Nikon 1 J5 Mirrorless Camera Review

Nikon 1 J5 review

The Bottom Line

My Nikon 1 J5 review shows a mirrorless interchangeable lens camera (ILC) that may give you some very nice features at the same time that it will frustrate you considerably. 

The J5 is fun to use, and it offers a good set of special effect features that will appeal to those going from a point and shoot camera to their first interchangeable lens model. It's a good-looking camera that's extremely thin, which also will appeal to those seeking a first intermediate-level camera.

But there are also quite a few aspects of the Nikon 1 J5 that are, unfortunately, annoying. The lack of control buttons forces you to make most settings changes through the LCD screen, and Nikon didn't do a great job of making this camera's navigational aspects easy or fast to use. The camera is also sluggish to respond to commands, which is incredibly frustrating after a while.

When you factor all of those things together, it yields a very average intermediate-level camera for my liking. Some photographers will find that the J5's benefits greatly outweigh its drawbacks, and they'll appreciate this model quite a bit. Others will become frustrated with this camera to the point that they won't enjoy using it. So before you purchase this mirrorless ILC, make sure you understand its drawbacks and benefits to see how they match up with your needs.


  • Resolution: 20.8 megapixels
  • Optical zoom: N/A, uses interchangeable lenses
  • LCD: 3.0-inch, 1,037,000 pixels, touchscreen
  • Maximum image size: 5568 x 3712 pixels
  • Battery: Rechargeable Li-Ion
  • Dimensions: 3.9 x 2.4 x 1.3 inches
  • Weight: 8.2 ounces (without battery and memory card)
  • Image sensor: CX CMOS, 13.2 x 8.8 mm
  • Movie mode: HD 1080p 60 fps or 4K 15 fps


  • Up to 20 frames per second performance at full resolution
  • Upgrade to 20.8MP of resolution from previous model
  • Touchscreen LCD can tilt up to 180 degrees
  • Large variety of movie recording modes, including 4K resolution
  • New camera body design includes slightly raised areas for better grip


  • Image quality could be slightly better
  • Operating the camera is a bit more awkward than it should be, because of poor design interface and lack of control buttons
  • MicroSD memory cards are too easy to lose
  • Zoom lens operational mechanism is awkward to use
  • 4K video limited to 15 frames per second, limiting its usability

Image Quality

With a 1-inch CX-format image sensor and 20.8MP of resolution, I expected top-notch image quality from the Nikon 1 J5. And while its images are very good, when attempting to make extremely large prints I found that the results were just a little soft. Now this slight sharpness issue may have been related to the average-quality kit lens that shipped with the J5, and you may have better results with a different lens.

Low light performance is solid with the Nikon 1 J5. You'll be limited to using the camera's popup flash unit for your low light photos, because there's no hot shoe for adding an external flash, or you can increase the ISO setting.

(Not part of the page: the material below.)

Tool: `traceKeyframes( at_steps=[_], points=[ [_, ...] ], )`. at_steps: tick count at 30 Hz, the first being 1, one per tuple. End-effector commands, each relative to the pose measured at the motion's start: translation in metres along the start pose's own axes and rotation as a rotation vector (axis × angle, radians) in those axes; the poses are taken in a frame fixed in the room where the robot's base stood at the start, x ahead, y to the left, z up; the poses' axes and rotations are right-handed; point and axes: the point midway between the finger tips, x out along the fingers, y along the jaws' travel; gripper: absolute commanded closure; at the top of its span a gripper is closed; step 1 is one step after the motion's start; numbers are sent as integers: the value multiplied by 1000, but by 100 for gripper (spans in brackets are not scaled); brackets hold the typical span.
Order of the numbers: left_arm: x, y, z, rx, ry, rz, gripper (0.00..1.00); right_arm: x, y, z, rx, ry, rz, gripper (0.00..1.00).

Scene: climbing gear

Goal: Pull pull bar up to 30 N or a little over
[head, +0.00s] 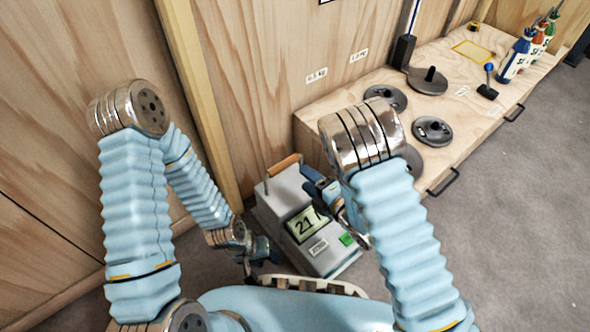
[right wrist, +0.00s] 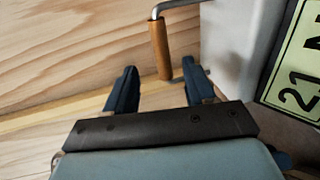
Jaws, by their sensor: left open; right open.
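The pull bar (head: 283,164) is a wooden handle on a bent metal rod at the back top of a grey force-gauge box (head: 281,196). Its display (head: 304,224) reads 21; in the right wrist view it shows sideways. My right gripper (head: 310,179) is open just right of the bar, above the box. In the right wrist view the bar (right wrist: 160,45) appears centred between its two spread fingers, touching neither; I cannot tell the depth. My left gripper (head: 258,252) is open and low beside the box's left side, its fingers partly hidden.
A green button (head: 347,239) and a small label are on the box's front. A wooden bench (head: 420,175) to the right holds black weight plates (head: 433,130), a post and several bottles (head: 518,55). A plywood wall stands close behind the box.

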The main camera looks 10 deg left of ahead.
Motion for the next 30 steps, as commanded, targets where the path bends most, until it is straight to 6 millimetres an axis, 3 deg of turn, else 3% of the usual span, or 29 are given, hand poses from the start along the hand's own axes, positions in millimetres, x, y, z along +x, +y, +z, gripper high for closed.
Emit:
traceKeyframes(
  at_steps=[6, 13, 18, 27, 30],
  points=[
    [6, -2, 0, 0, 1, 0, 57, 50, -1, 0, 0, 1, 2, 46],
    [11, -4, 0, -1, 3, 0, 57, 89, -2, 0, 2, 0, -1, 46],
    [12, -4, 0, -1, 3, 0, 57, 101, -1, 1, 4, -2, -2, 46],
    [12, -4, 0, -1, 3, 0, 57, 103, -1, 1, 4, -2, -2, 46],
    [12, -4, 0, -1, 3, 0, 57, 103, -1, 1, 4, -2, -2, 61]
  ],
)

I liked the variety of movie recording modes Nikon included with the J5, including a 4K resolution option. However, because you can only record 4K movies at 15 frames per second, this option isn't as useful as it cold be.


The burst mode speeds of the Nikon 1 J5 are very impressive, working at up to 20 frames per second. Actually, you can shoot at speeds up to 60 frames per second, but you're limited to recording only 20 images at a time, so you'll only be able to record for one-third of a second in this mode.

For those migrating from a beginner-level, fully automatic camera to the J5, the inclusion of a host of automatic and manual control settings will be helpful in your growth as a photographer. You can make use of the automatic controls until you learn more about photography, migrating to the manual controls at your own pace.

You'll want to turn off image review after photos are recorded, as the shot to shot delays are up to 5 seconds when you're using image review.

These performance quirks are common in the point and shoot camera world, but photographers shouldn't have to suffer through such performance issues in the J5's price range.



The LCD screen Nikon included with the J5 is of a high quality. It includes touchscreen capability, which is great for the portion of the camera market at which it's aimed. And you can tilt the screen at almost 180 degrees, which is great for shooting selfies.

There are quite a few design quirks with the mirrorless J5. Using the zoom ring on the kit lens is extremely awkward, and the manual focus controls are not easy to use. The Nikon 1 J5 only can use microSD memory cards, which is a hassle, as they're too easy to lose.

I also really disliked the on-screen control option, called the Feature grid, that Nikon included with this camera. It takes far too many button presses and screen touches to make even the most basic changes to the settings.

The Nikon 1 J5 is a nice looking little camera that does a decent job with image quality. As long as you don't expect to make large prints, and you can live with several operational quirks, the J5 is worth a look, especially if you liked the previous Nikon 1 J-series cameras, as the J5 is a good upgrade to those models.